Pat was first encouraged to enter the ongoing story by taking a part in the curriculum version constructed by her cooperating teacher. Being given the script or part of the plot to be covered, Pat was not initially able to construct her own version of authoring curriculum stories with students. I was a little frustrated at first because I was never able to say “I would really like to cover this” or “I’d really like to do this.” It was, “This is what I plan to do from ten to eleven. If you’d like, you can do it.” You know, it wasn’t my thing that I was allowed to do. I found that a little restrictive but she was just watching out for the children. Like she has things, I guess, that she wants to cover.

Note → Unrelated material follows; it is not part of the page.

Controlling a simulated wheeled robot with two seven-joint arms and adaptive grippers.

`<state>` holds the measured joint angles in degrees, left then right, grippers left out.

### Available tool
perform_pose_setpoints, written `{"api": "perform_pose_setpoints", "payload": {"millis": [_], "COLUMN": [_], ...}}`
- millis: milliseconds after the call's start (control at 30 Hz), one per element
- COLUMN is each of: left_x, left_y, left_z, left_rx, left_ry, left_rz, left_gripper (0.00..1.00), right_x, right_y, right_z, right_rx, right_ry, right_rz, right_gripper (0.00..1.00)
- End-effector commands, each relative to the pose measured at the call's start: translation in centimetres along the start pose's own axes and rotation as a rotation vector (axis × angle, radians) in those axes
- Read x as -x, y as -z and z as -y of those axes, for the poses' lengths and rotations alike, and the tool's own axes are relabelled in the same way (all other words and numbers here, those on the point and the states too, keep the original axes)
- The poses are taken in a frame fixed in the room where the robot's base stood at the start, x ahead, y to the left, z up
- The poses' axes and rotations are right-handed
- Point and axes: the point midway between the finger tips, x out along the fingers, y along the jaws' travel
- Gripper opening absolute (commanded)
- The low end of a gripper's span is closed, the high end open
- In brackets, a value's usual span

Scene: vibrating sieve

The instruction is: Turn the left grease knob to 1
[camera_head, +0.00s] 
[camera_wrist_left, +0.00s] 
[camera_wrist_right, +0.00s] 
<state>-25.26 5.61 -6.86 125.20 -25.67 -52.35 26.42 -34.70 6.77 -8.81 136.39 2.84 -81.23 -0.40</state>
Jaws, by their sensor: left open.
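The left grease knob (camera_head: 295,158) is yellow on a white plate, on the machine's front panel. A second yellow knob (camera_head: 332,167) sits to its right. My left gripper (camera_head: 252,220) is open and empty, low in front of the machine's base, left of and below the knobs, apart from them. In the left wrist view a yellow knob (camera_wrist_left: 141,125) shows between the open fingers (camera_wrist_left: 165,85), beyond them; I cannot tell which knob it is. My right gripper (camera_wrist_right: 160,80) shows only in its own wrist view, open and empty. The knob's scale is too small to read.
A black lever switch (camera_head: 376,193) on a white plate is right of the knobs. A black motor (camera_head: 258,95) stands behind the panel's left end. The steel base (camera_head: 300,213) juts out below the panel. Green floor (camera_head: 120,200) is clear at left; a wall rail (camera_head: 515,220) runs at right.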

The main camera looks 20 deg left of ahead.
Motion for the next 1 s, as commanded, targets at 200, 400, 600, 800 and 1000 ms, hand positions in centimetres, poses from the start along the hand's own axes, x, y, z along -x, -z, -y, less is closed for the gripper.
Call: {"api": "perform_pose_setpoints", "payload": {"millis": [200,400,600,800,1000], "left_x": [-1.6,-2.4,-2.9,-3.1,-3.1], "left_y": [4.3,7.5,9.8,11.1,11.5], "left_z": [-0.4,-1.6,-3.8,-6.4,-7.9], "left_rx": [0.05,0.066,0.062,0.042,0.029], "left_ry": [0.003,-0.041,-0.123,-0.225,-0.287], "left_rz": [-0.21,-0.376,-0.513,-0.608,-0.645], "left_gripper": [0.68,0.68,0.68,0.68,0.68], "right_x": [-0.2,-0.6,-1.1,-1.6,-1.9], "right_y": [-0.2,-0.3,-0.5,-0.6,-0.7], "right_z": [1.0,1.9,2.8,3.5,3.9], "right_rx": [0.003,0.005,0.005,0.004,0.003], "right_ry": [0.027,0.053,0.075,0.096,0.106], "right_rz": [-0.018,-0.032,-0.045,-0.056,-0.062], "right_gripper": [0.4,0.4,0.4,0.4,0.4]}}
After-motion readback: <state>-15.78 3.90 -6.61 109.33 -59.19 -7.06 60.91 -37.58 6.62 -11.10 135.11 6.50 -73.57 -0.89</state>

Rather than separate “chunks” of time for isolated subjects, Pat’s version of curriculum narratives was an interwoven, connected one. Once she got a sense of how her cooperating teacher structured time, Pat began to shift the temporal boundaries to create more space and time for authoring her version of curriculum stories with students. For example, her cooperating teacher often gave Pat a story to read to the class. She described how she began to reconstruct the part given to her into a curriculum story to fit her image of teaching. One day the book was about spiders. So, I coaxed a spider from my porch into a jar and brought it in a paper bag and we talked about spiders and we made a spider web out of a ball of string that we rolled back and forth and taped together and made our own spider web. And we did lots of fun things. The book was just like a little seed of whatever we did. I don’t know how my cooperating teacher felt. She just nodded and said you know, “That’s very nice.” If I had told her beforehand, “This is what I want to do,” I think she would have said no. But I just said, “Okay, I’ll do the book and maybe I’ll expand on it a little.”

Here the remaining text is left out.